When I tell him I have a meeting with an estate agent, that I am buying a flat, he changes completely. First he goes quiet, then he starts asking where I got that amount. Then he starts recalling where I could have saved, and carefully but persistently begins calculating my spending. “So you were holding back somewhere? Did you put something aside from my salary?” he asks with a cold smile.

I look at him and think how strange male arithmetic is. When a woman cuts back on herself, it is her personal choice. But as soon as that saving turns into an asset, suddenly the question becomes whether she cheated the system.

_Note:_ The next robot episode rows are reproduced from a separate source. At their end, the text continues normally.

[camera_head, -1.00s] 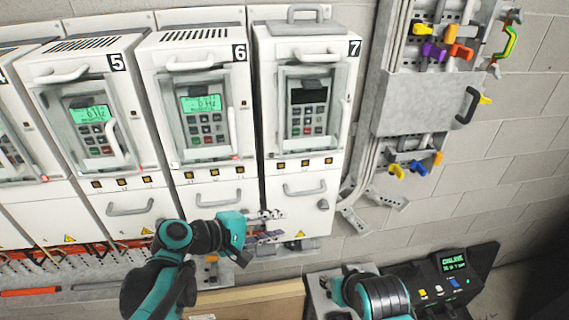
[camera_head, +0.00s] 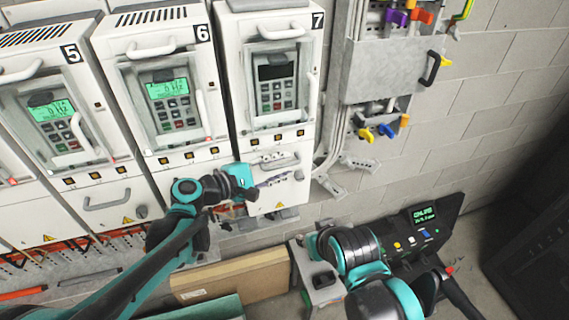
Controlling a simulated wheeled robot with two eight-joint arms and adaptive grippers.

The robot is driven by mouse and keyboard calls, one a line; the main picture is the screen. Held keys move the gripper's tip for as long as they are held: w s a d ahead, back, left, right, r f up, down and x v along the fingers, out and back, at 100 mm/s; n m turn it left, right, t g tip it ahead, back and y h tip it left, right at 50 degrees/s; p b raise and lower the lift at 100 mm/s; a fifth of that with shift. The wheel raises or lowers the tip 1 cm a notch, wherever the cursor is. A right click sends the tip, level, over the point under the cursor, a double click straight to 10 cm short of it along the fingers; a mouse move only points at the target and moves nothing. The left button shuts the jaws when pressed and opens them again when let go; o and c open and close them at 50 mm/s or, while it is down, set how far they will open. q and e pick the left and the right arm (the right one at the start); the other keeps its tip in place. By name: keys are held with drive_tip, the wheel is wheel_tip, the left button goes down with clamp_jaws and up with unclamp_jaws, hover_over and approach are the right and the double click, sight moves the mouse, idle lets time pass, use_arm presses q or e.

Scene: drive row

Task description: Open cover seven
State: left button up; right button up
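Cabinet seven (camera_head: 240,60) is the rightmost white cabinet. Its upper window cover (camera_head: 297,52) lies closed over a dark keypad panel, with an upright handle (camera_head: 314,95) on its right side. Its lower front panel (camera_head: 292,190) also looks closed and has a grey bar handle (camera_head: 291,161). My left gripper (camera_head: 273,169) is in front of this lower panel, close to the bar handle. Its fingers are apart, and I see nothing clamped. I cannot tell whether they touch the handle. My right arm stands at the lower right; its fingers are not visible.
Cabinet six (camera_head: 106,45) and cabinet five (camera_head: 84,85) stand to the left. A grey wall box (camera_head: 380,70) with coloured hooks hangs at right. A console (camera_head: 425,235) and a cardboard box (camera_head: 235,277) are below. The block wall at right is bare.

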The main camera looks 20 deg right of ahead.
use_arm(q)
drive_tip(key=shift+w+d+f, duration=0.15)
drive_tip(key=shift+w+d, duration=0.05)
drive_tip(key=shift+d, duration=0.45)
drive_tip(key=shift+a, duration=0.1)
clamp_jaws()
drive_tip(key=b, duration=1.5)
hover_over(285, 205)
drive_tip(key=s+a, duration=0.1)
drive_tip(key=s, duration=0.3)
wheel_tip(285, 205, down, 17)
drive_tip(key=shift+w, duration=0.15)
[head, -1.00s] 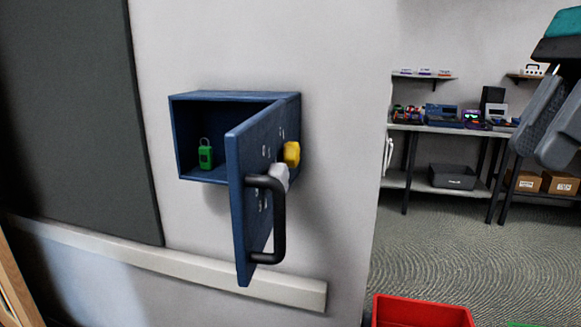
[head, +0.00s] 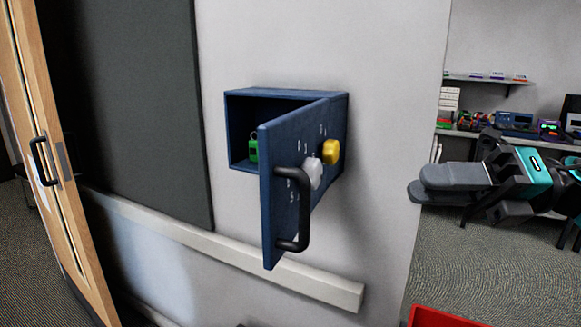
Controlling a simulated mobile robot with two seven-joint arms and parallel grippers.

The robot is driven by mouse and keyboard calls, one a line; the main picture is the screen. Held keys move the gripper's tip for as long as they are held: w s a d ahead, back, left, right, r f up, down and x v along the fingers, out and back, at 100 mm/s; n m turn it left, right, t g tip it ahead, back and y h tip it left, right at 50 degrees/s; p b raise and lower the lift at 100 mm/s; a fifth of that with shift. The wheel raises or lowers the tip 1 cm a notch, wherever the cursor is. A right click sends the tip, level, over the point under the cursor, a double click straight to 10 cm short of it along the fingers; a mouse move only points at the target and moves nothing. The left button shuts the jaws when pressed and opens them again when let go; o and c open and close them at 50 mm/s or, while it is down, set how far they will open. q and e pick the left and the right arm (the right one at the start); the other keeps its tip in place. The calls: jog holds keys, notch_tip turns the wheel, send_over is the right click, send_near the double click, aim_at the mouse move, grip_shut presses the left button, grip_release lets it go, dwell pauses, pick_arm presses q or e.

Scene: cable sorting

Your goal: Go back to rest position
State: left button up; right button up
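My right gripper (head: 415,188) comes in from the right edge, pointing left. Its two grey fingers lie one partly over the other from this side, so any gap between them is hidden; I see nothing held. It is in front of the far room, to the right of the blue wall cabinet (head: 238,94) and apart from it. My left gripper is not in view.
The cabinet's blue door (head: 272,220) stands open toward me, with a black handle (head: 304,210) and yellow and white knobs. A green padlock (head: 253,151) is inside. A red bin (head: 440,317) is at the bottom right. A wooden door (head: 60,220) stands left.

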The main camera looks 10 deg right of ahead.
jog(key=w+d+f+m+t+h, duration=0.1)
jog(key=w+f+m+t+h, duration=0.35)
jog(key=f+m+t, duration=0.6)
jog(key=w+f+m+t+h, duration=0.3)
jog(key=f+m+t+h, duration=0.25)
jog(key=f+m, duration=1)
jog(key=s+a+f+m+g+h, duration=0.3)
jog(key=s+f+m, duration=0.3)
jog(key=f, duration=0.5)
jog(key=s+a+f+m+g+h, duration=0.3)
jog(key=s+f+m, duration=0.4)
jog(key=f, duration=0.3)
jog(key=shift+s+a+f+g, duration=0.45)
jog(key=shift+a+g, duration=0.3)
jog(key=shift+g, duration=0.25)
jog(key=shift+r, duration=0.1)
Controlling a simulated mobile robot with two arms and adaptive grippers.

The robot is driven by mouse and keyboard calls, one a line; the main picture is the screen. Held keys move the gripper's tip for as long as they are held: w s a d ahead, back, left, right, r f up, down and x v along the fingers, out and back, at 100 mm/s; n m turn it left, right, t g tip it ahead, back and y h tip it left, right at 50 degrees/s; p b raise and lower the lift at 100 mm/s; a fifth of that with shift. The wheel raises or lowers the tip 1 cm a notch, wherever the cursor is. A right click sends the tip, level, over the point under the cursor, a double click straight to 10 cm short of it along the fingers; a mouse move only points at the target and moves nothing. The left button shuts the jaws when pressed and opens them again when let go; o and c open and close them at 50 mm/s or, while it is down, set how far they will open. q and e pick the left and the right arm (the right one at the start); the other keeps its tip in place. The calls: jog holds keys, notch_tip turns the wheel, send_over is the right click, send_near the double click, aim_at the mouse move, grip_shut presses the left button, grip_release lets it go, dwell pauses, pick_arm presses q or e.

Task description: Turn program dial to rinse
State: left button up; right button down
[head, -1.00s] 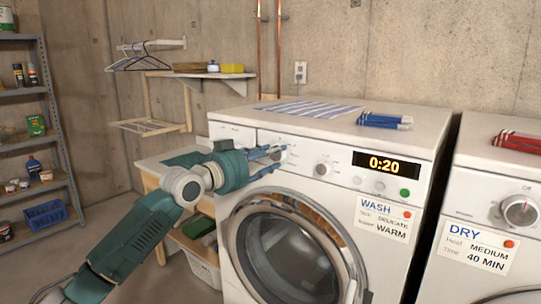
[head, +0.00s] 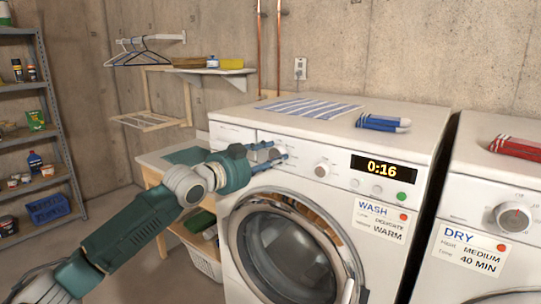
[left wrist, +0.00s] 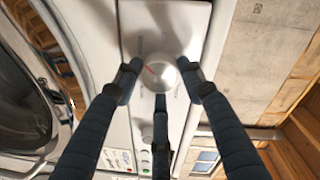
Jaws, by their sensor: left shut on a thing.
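The white washing machine (head: 222,195) stands in the middle of the head view, its round door below the control panel. My left gripper (head: 279,155) is at the panel's left part, its fingers closed around the program dial. In the left wrist view, the three dark fingers of this gripper (left wrist: 159,84) surround the round silver program dial (left wrist: 159,73). A red pointer mark on the dial points up and left in that view. The labels around it are too blurred to read. A second knob (head: 322,170) is to the right, beside the display (head: 373,168) reading 0:16. My right gripper is not in view.
A striped cloth (head: 310,107) and blue rolled items (head: 383,123) lie on the washer. The dryer (head: 470,205) stands at right, with red items (head: 517,146) on top. A wooden table (head: 160,161) is left of the washer, and a metal shelf (head: 55,150) is further left.

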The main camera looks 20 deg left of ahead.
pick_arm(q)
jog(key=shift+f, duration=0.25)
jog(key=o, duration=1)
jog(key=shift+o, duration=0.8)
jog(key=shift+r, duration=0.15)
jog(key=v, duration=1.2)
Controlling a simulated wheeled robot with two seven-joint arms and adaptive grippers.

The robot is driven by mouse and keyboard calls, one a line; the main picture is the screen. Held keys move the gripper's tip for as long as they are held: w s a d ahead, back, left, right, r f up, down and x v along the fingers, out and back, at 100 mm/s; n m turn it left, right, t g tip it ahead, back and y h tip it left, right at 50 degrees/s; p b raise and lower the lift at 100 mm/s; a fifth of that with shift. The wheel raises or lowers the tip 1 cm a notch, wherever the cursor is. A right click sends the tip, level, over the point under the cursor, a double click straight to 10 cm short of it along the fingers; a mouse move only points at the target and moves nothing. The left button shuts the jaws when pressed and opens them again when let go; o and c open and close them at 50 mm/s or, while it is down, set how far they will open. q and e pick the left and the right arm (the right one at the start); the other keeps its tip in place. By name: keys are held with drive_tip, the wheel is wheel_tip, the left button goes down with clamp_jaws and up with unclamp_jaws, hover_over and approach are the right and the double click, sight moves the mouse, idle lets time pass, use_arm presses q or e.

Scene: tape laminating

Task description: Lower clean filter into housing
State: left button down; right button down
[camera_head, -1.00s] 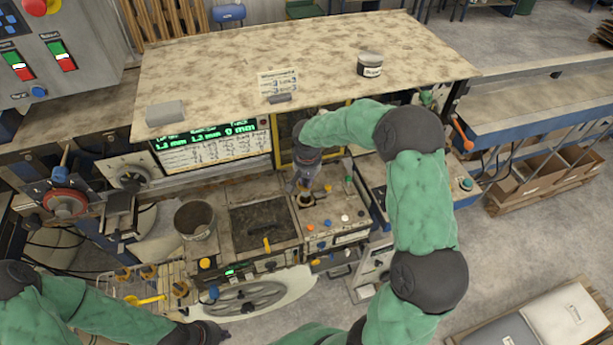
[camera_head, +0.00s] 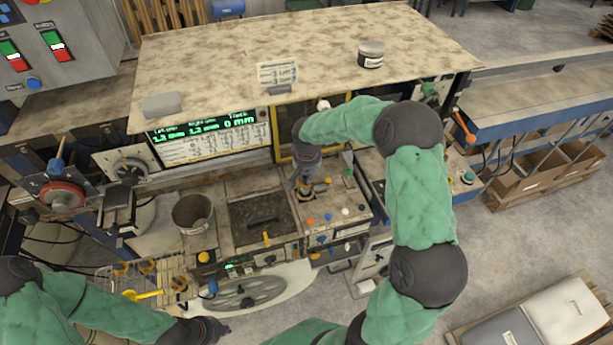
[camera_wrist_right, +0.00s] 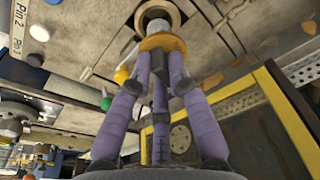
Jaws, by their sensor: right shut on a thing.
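My right gripper (camera_head: 302,188) points down over the panel with colored knobs. In the right wrist view, its purple fingers (camera_wrist_right: 162,62) are shut on the clean filter, a small piece with an orange-yellow band (camera_wrist_right: 160,42) and a grey end. The grey end is at the round tan opening of the housing (camera_wrist_right: 157,10); how deep it sits cannot be told. In the head view, the gripper mostly hides filter and opening. My left gripper (camera_head: 210,328) is dark and low at the front, left of the wheel; its fingers are not clear.
A metal bucket (camera_head: 193,214) and a dark square tray (camera_head: 262,220) stand left of the panel. A wire rack (camera_head: 150,272) with several yellow-orange pieces is at the front left. A speckled board (camera_head: 300,50) overhangs behind, above the display (camera_head: 210,138).

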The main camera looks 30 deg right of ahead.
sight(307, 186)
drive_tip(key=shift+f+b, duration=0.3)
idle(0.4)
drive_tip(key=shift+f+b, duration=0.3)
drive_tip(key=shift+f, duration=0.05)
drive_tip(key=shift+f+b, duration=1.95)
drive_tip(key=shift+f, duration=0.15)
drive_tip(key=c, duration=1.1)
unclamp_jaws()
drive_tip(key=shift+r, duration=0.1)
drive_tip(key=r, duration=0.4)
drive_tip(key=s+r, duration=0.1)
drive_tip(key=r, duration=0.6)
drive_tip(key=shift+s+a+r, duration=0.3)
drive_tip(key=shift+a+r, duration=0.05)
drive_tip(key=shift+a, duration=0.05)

And after all the calculations and suspicions, he suddenly proposes. “Eight years together, it is time to make it official.” He says it as if he came up with the idea himself, as if it is the logical next step for two loving people, not a reaction to square metres.

I answer calmly that I am fine as I am, that everything suits me. He does not expect this. In his head the script was different: he gallantly proposes, I tearfully agree, the flat becomes “ours,” and his fear of ending up with nothing magically disappears.

A few days later, when I am about to close the deal, he asks: “When do we move into our new flat?” I ask — our new flat? He looks surprised, as if I do not see the obvious. “Well, you are buying it, so it is our step forward.”

I answer calmly: “It is a one-bedroom flat. I am going to rent it out and save for my child’s education. We cannot all four live there anyway.” And at that moment I become mercenary, cold, and mean in his eyes.

He starts saying I am selfish with the property, that I did not even ask his opinion, that we could put the rental income toward our current rent so we both pay less. There is hurt in his voice, but underneath it I hear disappointment: the plan did not work.

I look at him and say firmly that I did not deny myself all those years just so he could go on living comfortably. The rental income from my flat is mine alone, and I will decide what to do with it. For eight years I lived by the 50-50 rule, but when it came to saving, I was on my own.

He tries to appeal to feelings. He says if we are a family, everything should be shared. I remind him that a family without a certificate was his principled choice. That he was afraid of ending up with nothing, while I was afraid of ending up with no home.

In his internal monologue, I am sure, a different thought runs: “I invested eight years, paid half, was there — so I have a right to a share of the future.” But he forgets that his investments were ongoing, while mine were strategic.

Psychologically, this is a classic conflict of security. A man who fears loss avoids official commitments, but when a resource appears, he wants to lock himself in. His proposal is not about love — it is about risk management.

The most painful part of this story is not his reaction but the realisation that for eight years he was sure I was convenient. Convenient in equality, convenient in daily life, convenient with no demands. But as soon as I have an asset, I stop being safe.

I do not wreck the relationship, do not throw tantrums. I simply set boundaries. And strangely enough, at that moment I feel fully adult. Not angry, not mercenary — but independent.

Because real mercenariness is not a woman saving for a flat. It is a man who fears a certificate for eight years and then suddenly falls in love with square metres.